YOUR TRUSTED AGRICULTURE SOURCE IN THE CAROLINAS SINCE 1974

Plant Hardiness Zone Movement Influencing Planting Dates

The US is getting warmer temperatures. And that’s affecting USDA guidelines. A new Plant Hardiness Zone report is out from the USDA advising farmers on how US temperature zones have changed. Chad Hart, agriculture economist with Iowa State University, says it’s based on average low temperatures in winter.

It’s mainly, I would say, targeted more towards gardeners than, let’s say, farmers themselves, but it links to what we see within the farm data as well. And we have been seeing those hardiness zones move to the north.

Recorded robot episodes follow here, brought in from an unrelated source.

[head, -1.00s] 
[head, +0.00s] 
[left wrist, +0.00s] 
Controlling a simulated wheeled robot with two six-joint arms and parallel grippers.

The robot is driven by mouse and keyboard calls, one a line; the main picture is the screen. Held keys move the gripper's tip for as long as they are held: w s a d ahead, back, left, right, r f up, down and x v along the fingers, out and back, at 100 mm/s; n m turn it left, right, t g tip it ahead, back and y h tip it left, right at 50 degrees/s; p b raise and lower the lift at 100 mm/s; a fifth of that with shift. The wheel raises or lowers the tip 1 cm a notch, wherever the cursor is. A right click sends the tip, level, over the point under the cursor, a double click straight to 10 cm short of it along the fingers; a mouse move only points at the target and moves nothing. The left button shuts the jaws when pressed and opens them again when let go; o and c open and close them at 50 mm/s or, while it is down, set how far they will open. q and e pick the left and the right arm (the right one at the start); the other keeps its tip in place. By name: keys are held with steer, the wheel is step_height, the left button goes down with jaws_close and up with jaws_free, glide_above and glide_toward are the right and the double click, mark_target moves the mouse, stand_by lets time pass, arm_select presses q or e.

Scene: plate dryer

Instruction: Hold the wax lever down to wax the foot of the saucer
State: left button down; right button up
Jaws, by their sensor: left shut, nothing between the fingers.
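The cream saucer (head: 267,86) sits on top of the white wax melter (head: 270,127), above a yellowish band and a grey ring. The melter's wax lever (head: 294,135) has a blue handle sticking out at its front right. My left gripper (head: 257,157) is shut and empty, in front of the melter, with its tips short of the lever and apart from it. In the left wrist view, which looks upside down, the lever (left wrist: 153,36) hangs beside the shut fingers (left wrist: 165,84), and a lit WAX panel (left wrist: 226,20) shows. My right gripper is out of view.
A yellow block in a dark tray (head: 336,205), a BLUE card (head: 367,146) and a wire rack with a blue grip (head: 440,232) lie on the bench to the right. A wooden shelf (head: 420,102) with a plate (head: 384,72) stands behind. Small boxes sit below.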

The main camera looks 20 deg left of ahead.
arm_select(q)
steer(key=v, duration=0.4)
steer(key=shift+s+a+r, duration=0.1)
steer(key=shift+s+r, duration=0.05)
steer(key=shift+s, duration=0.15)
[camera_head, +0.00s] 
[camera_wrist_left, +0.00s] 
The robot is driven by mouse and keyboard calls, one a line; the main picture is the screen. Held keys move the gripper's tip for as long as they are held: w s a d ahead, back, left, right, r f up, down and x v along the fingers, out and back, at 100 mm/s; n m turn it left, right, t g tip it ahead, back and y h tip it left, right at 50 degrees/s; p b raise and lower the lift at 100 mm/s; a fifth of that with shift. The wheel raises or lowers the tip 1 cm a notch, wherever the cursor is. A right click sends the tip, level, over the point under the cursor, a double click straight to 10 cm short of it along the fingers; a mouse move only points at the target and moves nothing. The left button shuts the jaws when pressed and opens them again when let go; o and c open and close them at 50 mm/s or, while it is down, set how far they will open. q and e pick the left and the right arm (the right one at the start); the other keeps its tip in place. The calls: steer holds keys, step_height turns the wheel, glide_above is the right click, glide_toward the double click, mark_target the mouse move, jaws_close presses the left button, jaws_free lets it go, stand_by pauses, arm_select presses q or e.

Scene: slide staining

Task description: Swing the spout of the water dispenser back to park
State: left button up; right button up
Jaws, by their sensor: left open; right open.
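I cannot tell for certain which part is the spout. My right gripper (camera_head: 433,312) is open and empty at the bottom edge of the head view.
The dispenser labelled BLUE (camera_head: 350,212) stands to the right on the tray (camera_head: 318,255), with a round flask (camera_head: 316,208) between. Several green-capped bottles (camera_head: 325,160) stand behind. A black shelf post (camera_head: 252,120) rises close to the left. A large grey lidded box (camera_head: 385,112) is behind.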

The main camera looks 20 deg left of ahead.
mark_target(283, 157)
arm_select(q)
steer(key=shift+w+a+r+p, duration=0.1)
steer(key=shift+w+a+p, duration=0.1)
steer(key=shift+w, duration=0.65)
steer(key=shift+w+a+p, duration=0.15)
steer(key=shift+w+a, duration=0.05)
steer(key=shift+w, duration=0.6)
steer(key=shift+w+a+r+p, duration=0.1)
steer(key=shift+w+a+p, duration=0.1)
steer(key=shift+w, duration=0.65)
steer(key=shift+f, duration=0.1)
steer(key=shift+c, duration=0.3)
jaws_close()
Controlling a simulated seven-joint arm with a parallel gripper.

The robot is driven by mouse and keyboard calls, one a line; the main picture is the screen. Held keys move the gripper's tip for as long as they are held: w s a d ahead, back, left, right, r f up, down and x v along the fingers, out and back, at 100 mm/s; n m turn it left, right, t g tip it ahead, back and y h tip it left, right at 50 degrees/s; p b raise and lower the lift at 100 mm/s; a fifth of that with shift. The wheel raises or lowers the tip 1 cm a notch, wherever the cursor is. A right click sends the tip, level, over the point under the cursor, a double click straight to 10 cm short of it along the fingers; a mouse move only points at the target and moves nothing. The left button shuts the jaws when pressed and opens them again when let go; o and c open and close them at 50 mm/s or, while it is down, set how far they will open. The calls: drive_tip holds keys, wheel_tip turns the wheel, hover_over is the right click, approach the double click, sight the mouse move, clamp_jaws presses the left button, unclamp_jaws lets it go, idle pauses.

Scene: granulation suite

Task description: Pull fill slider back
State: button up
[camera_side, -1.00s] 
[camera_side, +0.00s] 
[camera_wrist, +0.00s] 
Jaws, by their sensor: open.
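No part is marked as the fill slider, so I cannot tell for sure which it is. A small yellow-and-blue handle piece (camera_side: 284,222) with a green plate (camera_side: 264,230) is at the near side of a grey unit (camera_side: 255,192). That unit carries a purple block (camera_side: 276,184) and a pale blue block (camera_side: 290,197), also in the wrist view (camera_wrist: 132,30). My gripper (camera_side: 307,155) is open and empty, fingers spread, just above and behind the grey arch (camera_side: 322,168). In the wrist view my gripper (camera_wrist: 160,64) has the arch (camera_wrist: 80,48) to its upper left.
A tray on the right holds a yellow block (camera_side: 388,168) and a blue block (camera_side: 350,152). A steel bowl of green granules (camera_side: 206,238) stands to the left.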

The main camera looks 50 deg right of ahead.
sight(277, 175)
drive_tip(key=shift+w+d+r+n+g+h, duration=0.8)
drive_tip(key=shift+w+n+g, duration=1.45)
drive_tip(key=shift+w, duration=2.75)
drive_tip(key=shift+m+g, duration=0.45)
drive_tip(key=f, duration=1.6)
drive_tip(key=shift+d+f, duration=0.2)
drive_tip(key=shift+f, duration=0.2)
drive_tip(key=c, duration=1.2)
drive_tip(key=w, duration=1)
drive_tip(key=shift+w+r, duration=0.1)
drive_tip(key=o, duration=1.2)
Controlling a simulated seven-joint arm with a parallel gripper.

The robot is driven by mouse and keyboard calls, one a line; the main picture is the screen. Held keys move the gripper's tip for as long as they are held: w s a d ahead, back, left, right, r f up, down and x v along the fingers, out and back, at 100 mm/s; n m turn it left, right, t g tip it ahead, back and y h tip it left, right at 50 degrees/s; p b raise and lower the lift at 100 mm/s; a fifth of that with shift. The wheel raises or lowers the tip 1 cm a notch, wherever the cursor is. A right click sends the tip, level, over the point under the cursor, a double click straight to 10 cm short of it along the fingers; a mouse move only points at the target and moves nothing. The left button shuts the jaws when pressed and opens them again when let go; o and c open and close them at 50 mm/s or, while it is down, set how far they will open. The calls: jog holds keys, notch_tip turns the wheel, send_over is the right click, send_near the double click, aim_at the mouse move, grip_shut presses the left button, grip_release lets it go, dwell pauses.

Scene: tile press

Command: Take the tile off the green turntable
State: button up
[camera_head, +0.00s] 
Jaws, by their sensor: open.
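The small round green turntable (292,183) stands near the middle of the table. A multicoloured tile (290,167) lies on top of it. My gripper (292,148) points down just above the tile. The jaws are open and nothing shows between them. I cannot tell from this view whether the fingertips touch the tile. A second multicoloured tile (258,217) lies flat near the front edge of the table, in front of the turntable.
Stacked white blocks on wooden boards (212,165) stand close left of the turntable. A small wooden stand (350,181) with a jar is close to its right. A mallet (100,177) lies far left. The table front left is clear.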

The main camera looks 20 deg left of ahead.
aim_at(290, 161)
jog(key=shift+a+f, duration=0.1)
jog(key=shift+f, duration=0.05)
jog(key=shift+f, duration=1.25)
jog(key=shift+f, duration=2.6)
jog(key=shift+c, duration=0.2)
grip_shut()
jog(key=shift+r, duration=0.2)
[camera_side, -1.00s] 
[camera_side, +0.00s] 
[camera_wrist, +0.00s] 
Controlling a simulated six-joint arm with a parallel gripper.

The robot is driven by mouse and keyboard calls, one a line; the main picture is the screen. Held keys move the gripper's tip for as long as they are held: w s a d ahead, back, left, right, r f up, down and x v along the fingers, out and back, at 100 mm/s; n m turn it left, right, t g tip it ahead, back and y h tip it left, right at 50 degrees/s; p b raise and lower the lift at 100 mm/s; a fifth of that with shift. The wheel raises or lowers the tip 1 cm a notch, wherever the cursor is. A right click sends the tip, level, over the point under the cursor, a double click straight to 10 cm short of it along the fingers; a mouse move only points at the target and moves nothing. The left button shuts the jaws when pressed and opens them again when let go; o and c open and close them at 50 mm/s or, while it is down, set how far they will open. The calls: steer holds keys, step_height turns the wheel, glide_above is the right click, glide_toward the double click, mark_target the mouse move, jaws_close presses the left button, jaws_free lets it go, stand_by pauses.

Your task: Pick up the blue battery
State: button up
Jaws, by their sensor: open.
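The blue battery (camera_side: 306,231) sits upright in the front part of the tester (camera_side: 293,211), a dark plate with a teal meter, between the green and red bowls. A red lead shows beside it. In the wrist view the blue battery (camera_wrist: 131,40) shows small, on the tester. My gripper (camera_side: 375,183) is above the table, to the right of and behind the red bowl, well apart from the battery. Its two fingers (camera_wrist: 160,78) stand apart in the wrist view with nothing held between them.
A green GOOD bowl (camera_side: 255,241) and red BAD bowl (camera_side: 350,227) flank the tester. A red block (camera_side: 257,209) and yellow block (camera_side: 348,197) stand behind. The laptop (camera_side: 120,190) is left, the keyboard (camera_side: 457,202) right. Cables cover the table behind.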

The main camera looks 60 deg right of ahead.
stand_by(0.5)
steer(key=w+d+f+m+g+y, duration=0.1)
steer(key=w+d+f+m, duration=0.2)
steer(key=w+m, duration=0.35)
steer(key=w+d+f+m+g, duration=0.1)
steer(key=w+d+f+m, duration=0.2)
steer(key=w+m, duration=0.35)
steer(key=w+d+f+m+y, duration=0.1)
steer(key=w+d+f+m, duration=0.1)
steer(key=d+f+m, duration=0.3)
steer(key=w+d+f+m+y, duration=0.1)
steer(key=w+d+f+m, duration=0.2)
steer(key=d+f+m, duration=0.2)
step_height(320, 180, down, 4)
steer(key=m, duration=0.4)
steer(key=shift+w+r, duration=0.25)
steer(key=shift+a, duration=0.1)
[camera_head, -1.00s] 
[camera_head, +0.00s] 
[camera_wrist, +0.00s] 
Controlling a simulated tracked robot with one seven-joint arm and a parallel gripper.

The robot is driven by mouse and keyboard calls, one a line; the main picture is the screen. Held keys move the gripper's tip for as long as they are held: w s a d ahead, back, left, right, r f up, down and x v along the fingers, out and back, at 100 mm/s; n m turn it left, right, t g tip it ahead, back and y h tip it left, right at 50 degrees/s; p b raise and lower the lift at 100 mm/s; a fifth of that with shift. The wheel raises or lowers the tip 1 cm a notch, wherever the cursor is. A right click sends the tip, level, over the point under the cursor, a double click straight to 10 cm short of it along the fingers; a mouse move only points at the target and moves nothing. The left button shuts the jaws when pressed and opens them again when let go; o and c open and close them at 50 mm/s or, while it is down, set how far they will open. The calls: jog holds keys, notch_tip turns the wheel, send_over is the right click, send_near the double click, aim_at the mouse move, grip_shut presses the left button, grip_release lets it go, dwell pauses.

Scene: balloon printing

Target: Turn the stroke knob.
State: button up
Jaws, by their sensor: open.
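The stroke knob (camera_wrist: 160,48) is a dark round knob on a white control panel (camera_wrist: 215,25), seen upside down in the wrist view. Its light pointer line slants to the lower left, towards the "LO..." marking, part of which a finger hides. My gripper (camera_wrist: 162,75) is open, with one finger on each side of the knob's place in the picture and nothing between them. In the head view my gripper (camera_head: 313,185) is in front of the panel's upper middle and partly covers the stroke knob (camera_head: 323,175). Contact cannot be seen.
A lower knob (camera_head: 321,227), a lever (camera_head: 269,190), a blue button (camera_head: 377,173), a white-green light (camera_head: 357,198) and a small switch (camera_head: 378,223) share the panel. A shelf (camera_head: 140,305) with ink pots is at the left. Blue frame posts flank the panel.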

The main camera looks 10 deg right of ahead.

Aside from gardening, this report is a guide, Hart says, influencing how long the USDA views the growing season. Just this year the USDA updated early planting dates for soybeans for crop insurance purposes. Some sections, for example, may have moved down to April 10.

And those shifts are linked to what we’re seeing in the Plant Hardiness Zone data.

Expanding the dates give farmers more time in the planting season to get crops in the ground while staying under the cover of crop insurance. And Hart says that USDA window is updated sporadically.

What you’ve noticed, that you know if you’ve been watching over the past couple of decades, is we’ve been moving that planting window earlier and earlier because we have been seeing warmer conditions earlier which is linked to the data that we’re seeing in the Plant Hardiness Zone.

The Plant Hardiness Zone movement also allows for more opportunities. Hart says it all comes back to USDA wanting to make sure farmers are following good farming practices for the areas they’re in. And for some that could be double cropping.

As we shift these zones up, that means that we are seeing the weather conditions change that would fit more of, or have a possibility for, double cropping to be an effective marketing strategy.

This is the third report. The first was in 1990. The last came out in 2012.